**Given exercise**
Every line from the beginning of the records below up to the one holding "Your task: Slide" should be quoted exactly; leave out the rest.

**Raw records**
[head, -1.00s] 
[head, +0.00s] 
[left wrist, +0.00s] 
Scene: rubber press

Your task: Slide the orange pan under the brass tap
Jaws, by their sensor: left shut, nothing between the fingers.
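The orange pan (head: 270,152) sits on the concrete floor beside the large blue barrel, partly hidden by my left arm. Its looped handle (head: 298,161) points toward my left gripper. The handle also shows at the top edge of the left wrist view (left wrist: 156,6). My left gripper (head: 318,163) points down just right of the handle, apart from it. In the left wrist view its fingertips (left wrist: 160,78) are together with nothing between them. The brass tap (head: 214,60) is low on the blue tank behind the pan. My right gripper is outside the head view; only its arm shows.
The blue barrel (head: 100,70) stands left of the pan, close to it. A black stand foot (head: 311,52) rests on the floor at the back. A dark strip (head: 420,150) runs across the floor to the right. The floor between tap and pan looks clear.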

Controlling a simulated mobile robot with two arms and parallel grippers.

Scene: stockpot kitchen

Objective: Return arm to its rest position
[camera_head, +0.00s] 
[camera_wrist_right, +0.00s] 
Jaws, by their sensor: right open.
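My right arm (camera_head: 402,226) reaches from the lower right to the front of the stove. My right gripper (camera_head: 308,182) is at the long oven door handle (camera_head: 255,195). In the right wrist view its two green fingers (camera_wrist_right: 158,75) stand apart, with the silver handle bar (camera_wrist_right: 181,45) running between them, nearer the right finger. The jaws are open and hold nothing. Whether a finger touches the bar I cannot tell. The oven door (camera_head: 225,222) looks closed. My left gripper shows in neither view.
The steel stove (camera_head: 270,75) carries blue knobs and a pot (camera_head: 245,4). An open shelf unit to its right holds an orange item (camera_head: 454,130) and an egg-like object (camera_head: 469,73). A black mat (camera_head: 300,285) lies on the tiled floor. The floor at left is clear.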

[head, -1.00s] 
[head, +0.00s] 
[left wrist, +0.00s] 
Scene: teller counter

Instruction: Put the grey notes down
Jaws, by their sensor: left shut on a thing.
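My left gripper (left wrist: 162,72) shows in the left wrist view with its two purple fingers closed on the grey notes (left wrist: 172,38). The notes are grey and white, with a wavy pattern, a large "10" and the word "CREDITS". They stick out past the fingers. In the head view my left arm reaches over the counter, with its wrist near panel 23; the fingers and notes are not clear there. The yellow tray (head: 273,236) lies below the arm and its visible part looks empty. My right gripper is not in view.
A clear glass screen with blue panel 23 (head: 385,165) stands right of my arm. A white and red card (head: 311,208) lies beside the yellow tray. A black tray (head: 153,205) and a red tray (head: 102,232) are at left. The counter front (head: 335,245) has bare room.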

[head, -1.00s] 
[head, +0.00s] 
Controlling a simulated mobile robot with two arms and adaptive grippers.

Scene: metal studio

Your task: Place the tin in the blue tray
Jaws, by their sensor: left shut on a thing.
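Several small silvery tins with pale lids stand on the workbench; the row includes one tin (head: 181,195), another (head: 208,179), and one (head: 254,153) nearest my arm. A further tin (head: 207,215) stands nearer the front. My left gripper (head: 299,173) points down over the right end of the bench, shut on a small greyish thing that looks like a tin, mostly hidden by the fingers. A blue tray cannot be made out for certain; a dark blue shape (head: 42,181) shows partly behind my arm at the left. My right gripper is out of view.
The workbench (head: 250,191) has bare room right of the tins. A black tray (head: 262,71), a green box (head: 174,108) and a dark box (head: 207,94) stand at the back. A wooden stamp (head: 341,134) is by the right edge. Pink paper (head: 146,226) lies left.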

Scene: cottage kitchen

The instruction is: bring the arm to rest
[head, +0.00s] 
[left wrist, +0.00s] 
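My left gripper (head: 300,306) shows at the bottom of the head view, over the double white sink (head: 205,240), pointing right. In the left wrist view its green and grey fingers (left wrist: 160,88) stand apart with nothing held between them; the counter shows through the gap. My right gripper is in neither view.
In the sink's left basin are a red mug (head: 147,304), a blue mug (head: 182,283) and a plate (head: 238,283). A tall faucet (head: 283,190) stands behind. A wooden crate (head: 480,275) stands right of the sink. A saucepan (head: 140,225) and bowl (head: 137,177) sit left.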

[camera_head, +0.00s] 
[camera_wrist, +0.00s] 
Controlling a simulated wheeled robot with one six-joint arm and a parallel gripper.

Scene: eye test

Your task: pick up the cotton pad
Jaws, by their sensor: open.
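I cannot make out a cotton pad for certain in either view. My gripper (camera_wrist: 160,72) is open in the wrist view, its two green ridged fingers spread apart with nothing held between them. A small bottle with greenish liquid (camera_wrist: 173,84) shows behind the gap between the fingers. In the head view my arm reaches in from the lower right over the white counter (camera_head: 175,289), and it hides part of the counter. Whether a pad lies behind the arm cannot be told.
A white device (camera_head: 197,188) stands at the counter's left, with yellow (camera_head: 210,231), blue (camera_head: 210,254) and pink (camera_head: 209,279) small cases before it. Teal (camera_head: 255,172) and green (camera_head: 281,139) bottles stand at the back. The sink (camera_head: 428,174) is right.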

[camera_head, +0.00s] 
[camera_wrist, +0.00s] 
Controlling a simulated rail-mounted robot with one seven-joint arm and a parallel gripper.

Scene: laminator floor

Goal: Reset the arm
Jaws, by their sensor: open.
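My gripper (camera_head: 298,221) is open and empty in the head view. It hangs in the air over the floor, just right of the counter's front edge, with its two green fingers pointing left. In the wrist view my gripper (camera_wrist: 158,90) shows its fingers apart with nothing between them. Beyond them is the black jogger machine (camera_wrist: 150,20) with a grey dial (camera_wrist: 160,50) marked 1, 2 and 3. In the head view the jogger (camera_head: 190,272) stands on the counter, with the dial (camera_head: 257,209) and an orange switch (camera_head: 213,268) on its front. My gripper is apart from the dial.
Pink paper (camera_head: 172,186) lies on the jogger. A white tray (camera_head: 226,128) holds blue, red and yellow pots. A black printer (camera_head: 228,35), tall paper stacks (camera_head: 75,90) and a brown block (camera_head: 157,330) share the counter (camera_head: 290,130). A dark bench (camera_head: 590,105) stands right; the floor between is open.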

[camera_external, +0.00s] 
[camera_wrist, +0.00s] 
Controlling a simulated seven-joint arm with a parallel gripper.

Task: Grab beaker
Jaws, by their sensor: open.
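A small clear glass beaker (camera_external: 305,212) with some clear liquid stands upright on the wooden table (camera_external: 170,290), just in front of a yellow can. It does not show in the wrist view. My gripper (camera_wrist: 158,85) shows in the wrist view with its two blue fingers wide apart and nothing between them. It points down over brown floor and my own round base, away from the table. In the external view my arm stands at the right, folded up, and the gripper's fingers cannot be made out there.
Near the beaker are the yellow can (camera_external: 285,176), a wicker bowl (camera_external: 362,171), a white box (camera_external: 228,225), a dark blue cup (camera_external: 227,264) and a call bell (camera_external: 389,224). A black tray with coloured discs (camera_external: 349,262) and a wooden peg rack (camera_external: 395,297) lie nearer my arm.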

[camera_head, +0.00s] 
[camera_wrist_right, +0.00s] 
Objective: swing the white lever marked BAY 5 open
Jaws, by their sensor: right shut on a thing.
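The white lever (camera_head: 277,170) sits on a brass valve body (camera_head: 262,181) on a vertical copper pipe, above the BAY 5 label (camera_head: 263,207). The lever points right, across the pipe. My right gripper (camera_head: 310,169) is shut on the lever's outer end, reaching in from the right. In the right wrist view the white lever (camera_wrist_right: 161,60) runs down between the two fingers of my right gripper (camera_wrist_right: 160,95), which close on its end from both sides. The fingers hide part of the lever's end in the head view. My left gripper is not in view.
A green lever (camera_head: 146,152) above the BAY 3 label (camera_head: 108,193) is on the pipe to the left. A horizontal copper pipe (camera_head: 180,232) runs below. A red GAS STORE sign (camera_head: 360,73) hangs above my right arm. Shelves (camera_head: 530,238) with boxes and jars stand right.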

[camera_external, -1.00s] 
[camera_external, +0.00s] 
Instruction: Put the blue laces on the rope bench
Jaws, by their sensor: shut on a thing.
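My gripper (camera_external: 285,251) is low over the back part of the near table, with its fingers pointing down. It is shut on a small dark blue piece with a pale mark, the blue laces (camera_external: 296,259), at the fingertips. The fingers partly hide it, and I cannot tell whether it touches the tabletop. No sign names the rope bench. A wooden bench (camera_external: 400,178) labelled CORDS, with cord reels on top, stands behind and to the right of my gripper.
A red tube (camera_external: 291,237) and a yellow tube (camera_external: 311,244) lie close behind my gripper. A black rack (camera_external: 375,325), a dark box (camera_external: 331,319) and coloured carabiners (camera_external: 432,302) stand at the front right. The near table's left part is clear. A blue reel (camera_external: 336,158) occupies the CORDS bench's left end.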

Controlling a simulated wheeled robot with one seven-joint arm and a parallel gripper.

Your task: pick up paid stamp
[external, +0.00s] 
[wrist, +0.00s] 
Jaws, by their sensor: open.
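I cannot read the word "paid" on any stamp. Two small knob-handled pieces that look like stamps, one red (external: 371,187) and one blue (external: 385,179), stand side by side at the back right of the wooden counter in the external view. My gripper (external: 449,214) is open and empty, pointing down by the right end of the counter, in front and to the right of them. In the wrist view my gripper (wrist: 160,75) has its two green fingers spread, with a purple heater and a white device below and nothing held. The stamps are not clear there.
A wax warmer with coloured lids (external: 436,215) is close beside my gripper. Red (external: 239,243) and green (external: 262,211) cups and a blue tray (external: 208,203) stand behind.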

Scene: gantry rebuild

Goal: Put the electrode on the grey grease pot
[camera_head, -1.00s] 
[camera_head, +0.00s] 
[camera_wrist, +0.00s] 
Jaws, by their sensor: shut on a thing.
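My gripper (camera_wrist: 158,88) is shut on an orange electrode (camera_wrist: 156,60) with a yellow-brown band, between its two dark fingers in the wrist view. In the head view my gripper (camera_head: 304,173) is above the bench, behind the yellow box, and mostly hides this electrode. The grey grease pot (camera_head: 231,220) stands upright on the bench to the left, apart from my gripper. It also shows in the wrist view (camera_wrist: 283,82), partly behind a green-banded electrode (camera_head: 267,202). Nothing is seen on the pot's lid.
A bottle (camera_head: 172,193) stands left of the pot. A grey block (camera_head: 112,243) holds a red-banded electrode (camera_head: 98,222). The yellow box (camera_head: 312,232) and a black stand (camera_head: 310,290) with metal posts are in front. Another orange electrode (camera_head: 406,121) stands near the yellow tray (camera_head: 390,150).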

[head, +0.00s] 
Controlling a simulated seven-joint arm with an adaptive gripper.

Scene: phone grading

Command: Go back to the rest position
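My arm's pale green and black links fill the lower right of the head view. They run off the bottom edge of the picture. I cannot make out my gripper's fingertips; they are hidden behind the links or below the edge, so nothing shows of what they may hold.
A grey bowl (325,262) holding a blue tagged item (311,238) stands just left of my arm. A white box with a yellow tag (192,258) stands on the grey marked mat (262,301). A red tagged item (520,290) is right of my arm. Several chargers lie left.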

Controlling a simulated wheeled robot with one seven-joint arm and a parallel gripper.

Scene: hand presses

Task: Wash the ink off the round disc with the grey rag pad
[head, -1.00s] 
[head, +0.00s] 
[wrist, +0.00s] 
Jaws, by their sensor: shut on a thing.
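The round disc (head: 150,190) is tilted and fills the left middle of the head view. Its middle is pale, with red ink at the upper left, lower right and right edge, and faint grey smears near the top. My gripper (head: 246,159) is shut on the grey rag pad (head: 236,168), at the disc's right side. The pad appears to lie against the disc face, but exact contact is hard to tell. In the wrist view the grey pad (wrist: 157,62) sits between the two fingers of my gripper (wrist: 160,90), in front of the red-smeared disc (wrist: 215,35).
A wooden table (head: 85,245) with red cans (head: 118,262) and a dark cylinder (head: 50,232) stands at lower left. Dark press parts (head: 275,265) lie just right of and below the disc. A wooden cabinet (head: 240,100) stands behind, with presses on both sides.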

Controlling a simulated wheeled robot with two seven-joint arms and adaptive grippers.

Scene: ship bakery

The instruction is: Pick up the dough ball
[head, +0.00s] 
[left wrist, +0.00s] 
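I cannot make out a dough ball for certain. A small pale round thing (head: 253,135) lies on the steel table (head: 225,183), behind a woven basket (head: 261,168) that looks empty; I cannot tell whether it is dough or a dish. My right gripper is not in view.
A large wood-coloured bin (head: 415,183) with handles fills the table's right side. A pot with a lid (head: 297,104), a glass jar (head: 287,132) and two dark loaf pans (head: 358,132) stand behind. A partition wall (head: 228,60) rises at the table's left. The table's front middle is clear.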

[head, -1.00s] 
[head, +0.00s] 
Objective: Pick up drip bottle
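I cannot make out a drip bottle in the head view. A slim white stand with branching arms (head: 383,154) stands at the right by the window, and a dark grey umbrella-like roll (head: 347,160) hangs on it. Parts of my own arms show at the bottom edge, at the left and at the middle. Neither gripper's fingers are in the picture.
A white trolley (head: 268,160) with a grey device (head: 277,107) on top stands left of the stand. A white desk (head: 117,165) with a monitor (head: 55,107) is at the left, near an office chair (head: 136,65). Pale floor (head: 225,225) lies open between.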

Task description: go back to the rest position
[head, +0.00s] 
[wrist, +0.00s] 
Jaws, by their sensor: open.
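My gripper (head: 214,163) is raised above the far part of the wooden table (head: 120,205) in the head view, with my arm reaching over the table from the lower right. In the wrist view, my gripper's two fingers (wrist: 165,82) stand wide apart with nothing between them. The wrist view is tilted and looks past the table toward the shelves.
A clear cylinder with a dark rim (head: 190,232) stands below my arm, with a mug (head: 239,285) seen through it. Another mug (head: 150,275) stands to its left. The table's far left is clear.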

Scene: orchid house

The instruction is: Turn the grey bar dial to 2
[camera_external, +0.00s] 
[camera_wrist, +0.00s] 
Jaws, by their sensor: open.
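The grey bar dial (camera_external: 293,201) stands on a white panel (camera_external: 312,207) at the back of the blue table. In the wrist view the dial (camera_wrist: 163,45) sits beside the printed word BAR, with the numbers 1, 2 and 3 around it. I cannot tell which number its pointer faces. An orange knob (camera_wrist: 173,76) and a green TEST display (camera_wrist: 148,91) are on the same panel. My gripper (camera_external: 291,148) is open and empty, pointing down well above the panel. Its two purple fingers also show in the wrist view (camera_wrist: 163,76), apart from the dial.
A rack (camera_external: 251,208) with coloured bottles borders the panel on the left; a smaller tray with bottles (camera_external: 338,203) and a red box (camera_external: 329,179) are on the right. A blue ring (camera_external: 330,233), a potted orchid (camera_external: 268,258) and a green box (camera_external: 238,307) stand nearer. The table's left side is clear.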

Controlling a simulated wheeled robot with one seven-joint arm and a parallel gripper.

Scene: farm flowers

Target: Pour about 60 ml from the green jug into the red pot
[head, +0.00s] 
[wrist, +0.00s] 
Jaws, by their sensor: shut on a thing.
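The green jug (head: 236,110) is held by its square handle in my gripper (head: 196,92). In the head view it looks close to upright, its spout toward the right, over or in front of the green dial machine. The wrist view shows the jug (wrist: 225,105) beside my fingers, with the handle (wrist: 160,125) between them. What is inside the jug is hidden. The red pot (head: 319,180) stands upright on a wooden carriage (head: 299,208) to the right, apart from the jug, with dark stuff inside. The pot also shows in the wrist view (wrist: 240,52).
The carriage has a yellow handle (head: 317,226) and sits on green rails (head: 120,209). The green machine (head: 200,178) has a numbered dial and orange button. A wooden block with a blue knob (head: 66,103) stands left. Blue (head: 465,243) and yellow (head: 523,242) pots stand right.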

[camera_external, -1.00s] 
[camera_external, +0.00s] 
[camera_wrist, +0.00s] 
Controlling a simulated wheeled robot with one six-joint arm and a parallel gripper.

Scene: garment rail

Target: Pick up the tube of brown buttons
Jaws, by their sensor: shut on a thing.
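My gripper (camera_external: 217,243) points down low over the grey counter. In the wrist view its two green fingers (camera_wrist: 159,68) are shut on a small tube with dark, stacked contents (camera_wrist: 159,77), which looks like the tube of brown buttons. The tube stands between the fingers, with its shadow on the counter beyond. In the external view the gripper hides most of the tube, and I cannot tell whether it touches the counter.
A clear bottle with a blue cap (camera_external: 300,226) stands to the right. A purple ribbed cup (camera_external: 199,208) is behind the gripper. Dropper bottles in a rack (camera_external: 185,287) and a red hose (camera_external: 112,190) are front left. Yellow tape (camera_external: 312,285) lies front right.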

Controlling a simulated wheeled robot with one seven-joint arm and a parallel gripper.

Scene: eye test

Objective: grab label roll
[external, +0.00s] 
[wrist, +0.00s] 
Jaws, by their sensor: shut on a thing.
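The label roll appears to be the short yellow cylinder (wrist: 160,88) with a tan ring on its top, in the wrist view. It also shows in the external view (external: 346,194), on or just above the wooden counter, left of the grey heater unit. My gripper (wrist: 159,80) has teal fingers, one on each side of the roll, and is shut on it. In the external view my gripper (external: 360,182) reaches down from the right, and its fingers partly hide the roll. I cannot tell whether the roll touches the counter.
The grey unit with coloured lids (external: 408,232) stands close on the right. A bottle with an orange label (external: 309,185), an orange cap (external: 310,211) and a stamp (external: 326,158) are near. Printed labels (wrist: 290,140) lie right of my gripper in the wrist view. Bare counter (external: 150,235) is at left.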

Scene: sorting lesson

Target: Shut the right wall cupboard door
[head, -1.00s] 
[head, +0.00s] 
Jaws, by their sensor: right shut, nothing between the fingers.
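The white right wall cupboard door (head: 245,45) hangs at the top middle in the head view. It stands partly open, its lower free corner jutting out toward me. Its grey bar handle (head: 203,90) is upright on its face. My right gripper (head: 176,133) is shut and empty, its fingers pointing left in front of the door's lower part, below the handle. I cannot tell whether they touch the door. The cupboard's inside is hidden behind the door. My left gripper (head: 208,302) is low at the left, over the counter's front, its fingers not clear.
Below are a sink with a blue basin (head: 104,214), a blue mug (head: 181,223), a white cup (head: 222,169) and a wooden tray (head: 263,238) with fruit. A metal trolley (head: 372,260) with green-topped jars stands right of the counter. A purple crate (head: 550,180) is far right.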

**Result of this exercise**
[head, -1.00s] 
[head, +0.00s] 
[left wrist, +0.00s] 
Scene: rubber press

Your task: Slide the orange pan under the brass tap

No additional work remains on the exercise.